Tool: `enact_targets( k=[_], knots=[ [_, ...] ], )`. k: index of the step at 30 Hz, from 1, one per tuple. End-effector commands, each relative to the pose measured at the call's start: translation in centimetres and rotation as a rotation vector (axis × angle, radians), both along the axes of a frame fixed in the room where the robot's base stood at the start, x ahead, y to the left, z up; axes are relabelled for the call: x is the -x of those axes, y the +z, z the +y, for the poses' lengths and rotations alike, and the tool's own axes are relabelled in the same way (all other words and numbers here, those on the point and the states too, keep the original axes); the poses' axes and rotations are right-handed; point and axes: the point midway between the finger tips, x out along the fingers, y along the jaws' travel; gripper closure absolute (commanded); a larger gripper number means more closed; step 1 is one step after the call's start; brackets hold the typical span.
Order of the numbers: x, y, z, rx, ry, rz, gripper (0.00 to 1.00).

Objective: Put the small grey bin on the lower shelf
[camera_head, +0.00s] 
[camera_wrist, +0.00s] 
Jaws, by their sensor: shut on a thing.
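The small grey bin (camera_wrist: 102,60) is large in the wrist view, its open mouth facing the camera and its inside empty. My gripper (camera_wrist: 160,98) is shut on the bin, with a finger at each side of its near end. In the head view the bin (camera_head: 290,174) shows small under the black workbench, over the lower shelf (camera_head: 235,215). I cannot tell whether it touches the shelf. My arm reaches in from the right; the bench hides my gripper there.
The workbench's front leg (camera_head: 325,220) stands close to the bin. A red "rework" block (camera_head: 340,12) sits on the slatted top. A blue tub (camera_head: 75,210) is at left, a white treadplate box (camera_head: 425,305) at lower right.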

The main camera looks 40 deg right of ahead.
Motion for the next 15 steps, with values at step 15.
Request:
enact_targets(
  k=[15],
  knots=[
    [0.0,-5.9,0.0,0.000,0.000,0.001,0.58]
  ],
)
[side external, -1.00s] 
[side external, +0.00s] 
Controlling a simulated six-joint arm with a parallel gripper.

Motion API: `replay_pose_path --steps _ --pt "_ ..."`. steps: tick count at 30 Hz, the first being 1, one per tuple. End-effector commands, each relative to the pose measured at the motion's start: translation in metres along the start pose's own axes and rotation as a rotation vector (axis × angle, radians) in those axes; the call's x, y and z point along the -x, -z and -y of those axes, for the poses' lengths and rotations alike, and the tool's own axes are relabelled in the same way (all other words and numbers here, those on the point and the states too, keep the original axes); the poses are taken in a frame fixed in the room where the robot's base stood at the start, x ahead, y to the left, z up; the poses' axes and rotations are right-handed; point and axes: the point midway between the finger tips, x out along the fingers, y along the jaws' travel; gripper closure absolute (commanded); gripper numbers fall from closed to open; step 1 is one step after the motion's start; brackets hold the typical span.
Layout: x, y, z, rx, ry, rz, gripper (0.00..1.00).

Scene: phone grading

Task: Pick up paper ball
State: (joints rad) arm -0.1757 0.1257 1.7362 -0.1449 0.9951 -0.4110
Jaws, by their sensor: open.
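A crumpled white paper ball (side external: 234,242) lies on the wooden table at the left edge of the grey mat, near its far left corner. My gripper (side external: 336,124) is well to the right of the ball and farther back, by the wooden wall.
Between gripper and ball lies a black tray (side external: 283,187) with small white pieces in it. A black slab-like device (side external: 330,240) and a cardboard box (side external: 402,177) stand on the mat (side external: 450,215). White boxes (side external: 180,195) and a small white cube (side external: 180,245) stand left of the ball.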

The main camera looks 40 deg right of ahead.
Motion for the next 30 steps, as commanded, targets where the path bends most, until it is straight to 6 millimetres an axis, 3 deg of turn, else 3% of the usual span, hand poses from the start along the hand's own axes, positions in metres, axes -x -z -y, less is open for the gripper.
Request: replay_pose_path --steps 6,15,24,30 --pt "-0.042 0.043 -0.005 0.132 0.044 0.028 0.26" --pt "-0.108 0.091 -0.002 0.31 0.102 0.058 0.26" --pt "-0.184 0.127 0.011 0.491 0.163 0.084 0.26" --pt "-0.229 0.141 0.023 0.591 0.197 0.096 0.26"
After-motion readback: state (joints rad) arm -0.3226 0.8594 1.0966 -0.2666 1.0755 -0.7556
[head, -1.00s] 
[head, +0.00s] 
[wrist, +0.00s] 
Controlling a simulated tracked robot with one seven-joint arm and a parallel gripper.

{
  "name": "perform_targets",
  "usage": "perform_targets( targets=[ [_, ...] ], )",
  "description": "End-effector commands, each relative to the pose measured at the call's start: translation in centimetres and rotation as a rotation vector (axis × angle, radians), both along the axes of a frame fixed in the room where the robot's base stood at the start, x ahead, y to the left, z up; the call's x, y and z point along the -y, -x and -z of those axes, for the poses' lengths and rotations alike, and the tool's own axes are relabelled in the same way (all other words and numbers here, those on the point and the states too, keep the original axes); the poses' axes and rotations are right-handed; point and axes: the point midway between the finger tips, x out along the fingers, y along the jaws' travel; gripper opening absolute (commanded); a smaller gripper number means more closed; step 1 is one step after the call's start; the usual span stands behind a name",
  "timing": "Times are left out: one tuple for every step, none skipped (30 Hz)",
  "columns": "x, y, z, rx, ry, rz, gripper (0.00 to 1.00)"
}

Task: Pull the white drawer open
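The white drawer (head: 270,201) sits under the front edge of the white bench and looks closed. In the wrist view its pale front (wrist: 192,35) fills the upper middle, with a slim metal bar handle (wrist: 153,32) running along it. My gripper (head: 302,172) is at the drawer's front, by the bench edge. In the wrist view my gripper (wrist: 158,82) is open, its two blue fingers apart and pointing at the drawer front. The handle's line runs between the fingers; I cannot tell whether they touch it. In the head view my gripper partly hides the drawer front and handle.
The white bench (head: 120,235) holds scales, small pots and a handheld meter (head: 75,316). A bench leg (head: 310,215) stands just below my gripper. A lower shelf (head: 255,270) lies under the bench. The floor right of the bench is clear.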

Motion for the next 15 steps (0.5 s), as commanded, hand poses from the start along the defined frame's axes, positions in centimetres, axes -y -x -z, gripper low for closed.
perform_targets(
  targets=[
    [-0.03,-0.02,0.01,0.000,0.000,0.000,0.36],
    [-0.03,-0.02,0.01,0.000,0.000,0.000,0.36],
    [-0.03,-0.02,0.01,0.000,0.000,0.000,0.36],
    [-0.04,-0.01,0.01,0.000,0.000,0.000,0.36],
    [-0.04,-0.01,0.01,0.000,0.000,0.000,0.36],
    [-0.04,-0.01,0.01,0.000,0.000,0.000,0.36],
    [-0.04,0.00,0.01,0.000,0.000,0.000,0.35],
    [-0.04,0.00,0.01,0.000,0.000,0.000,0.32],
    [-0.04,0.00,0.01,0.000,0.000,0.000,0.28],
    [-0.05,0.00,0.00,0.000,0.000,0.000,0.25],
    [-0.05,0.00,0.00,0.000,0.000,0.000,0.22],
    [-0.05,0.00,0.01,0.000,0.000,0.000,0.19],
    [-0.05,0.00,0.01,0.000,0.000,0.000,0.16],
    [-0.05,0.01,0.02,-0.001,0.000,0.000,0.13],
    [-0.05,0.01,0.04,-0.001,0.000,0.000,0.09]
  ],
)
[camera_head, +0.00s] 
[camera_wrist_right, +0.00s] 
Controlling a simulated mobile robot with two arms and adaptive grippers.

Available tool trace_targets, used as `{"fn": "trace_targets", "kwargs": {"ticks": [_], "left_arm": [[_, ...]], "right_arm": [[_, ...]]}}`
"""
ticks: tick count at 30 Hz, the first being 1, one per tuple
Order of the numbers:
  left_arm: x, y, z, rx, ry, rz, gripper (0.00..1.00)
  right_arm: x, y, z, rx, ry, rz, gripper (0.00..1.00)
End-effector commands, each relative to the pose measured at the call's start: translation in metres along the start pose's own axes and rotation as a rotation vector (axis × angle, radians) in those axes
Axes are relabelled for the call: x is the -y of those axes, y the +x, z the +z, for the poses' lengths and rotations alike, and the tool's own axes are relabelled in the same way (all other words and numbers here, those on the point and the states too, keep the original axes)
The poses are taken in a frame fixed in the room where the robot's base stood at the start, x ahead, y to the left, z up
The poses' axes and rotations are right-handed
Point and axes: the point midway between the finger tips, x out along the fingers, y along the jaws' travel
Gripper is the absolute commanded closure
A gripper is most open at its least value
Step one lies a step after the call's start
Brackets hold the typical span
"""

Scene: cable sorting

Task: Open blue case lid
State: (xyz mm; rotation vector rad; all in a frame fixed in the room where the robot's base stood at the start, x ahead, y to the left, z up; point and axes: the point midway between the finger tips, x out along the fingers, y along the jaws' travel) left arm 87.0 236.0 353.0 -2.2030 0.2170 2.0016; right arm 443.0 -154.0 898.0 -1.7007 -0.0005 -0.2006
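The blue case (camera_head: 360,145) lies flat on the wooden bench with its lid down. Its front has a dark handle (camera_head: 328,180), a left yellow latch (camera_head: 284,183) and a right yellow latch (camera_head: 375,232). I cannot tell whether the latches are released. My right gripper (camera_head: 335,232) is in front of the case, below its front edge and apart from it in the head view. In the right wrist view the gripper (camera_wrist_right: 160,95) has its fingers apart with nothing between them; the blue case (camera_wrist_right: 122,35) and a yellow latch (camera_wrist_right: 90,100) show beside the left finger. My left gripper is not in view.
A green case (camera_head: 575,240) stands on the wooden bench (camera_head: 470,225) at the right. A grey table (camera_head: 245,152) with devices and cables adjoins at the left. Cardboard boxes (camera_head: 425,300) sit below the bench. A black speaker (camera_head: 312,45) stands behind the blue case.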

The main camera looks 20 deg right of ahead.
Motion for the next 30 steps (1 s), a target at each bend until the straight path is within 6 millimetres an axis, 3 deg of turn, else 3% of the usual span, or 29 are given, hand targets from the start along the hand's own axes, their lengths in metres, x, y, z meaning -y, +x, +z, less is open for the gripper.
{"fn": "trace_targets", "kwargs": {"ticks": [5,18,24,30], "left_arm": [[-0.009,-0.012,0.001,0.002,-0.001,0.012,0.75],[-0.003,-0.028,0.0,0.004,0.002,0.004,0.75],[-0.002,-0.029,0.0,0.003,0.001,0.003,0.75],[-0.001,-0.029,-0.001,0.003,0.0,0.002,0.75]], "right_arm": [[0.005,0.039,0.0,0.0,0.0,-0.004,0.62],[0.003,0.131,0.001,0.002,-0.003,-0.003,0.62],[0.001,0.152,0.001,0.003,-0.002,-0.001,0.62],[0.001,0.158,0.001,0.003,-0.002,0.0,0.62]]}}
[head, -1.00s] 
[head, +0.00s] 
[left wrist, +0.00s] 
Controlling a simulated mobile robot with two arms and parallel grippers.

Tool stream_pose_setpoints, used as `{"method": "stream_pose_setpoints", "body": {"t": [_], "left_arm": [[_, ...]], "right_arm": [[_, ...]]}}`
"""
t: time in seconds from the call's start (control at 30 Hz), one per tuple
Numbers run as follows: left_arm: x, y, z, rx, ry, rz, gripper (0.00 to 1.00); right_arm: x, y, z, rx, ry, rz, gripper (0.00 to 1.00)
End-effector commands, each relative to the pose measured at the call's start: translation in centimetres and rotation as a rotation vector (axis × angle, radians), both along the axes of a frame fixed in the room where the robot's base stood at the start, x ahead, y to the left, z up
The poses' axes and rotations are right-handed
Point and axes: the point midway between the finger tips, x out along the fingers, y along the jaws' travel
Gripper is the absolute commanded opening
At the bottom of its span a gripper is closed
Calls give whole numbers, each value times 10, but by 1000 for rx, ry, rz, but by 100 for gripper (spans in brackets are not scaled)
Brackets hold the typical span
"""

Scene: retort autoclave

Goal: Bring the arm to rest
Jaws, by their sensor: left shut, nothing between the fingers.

□ □ □ □

## AIM OF THE TASK
Pick out the lines that have the word "most". Copy them all.

## RESULT FOR THIS EXERCISE
Motion for the next 30 steps, as commanded, targets where the path bends most, until it is straight to 6 millimetres an axis, 3 deg of turn, else 3% of the usual span, hand poses from the start along the hand's own axes, positions in metres, axes -x -z -y, less is open for the gripper.
A gripper is most open at its least value

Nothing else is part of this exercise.